Режиссёр и сценарист Стас Иванов.

Вы тот редкий режиссёр, который переехал из Москвы в Петербург, а не наоборот. Почему это случилось в вашей жизни и как она изменилась, в том числе профессионально?

— Мне кажется, что основная причина — моя странная и, как мне кажется, взаимная любовь к этому городу, которая длится уже два десятилетия. Я тот редкий коренной москвич, у которого бабушка с дедушкой родились в пределах Бульварного кольца (хотя я и не родился с "золотой ложкой во рту"). Я не знаю, как объяснить эту любовь к Петербургу. Это не тусовки, не компании, не женщины — это просто какое-то тяготение к этому городу: хожу — и мне всё нравится. Москва стала очень тусовочным местом, это бесконечная тусовка — особенно в нашей профессии. И ты, хочешь того или нет, бессознательно в это включаешься: с этим должен встретиться, с этим потусить и так далее. 

В Питере этого нет вообще. Ну, есть условно два человека, которые могут мне что-то написать: не потому, что я ни с кем не общаюсь, а потому что там нет тусовки — точнее, она есть, но про другое. В Питере мне вообще очень нравятся люди. Если человек "про бабки", то в Питере он жить не будет, потому что их там нет. А если ты хочешь как-то ощутить себя в этом месте, то здесь останешься. Это, в моём представлении, какая-то общая энергия места. Мне в Питере лучше пишется и дышится, творчески я там гораздо более продуктивен, чем в Москве — и по самоощущению, и по времени, которое я трачу на работу. Поэтому я сделал этот выбор и окончательно переехал сюда из Москвы два года назад. 

В Питере я до этого снимал много сериалов: когда я попытался суммировать всё проведённое здесь время, то понял, что в общей сложности прожил здесь уже около семи лет своей жизни. И не планирую уже никуда отсюда уезжать. Я считаю себя именно питерским кинематографистом. Я арендую площади на Ленфильме, мне выделили кабинет покойного Игоря Фёдоровича Масленникова, снявшего легендарный советский сериал "Приключения Шерлока Холмса и Доктора Ватсона", где в своё время Василий Ливанов набил ему морду за то, что он зажал Госпремию...

А как же знаменитый питерский снобизм по отношению к москвичам — они уже готовы принимать вас за своего?

— Ничего не знаю о снобизме.
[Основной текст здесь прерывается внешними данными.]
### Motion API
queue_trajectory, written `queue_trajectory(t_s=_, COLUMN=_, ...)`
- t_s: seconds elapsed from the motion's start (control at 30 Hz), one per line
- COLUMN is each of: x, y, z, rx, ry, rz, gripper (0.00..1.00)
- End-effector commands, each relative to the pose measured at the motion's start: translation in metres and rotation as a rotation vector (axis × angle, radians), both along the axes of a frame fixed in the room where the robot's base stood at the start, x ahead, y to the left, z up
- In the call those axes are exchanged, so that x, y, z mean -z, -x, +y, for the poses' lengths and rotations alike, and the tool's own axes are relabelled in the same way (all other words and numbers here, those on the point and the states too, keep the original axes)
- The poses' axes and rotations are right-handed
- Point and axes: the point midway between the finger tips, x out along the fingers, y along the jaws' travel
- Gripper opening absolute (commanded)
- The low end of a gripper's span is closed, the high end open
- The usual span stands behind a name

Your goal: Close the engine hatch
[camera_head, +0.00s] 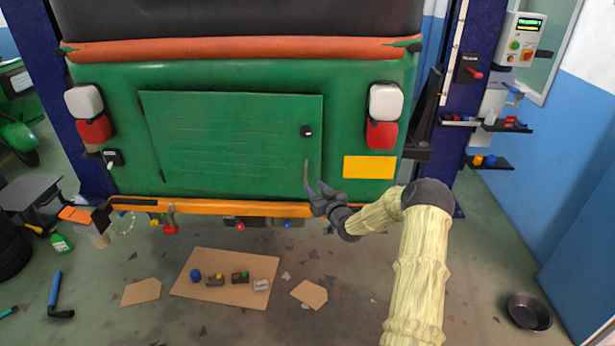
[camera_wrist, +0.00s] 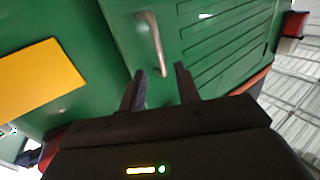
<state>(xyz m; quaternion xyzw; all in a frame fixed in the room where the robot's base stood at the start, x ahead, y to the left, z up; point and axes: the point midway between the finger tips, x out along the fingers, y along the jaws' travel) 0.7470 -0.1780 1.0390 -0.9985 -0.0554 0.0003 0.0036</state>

Мне кажется, что в силу того, чем я занимаюсь, никакого разделения нет: мы все живём в "Сапсане" туда или обратно. И в бытовых вопросах я вижу больше хорошего, именно того, что мне нравится: например, здесь больше чинят старые вещи, чем стараются поменять их на новые, мне это очень близко.

Ваш фильм "Геля" стал фильмом открытия нынешнего фестиваля "Окно в Европу" в Выборге. Вы специально подгадали его снять в городе проведения форума или это так совпало?

— Я приехал на "Окно в Европу" в 2010 или 2011 году — точно не помню. Посмотрел на фестиваль со стороны и почувствовал, что мне хочется именно туда. Покрутился и уехал, но помню, что это желание там оказаться у меня осталось. В позапрошлом году я был здесь с фильмом "Одним днём" и мне было хорошо. В тот момент мы как раз думали, где снимать "Гелю" — сценарий был написан в 2014 году и изначально там была история об угоне машины из Москвы в Ярославль. А поскольку на момент реализации этого сценария я уже переехал в Питер, то задумался о смене места действия. Куда гнать машину из Питера? Очевидно, что в Выборг со всей его фактурой, которая очень хорошо сочетается со всеми сказочными и странными персонажами этой истории. На мой взгляд, вся цыганщина картины очень органично вплетается в фактуру этого староевропейского города. 

Съёмочная группа картины "Геля" на 33-м фестивале российского кино "Окно в Европу".
Геннадий Авраменко / Пресс-служба фестиваля "Окно в Европу"
Съёмочная группа картины "Геля" на 33-м фестивале российского кино "Окно в Европу".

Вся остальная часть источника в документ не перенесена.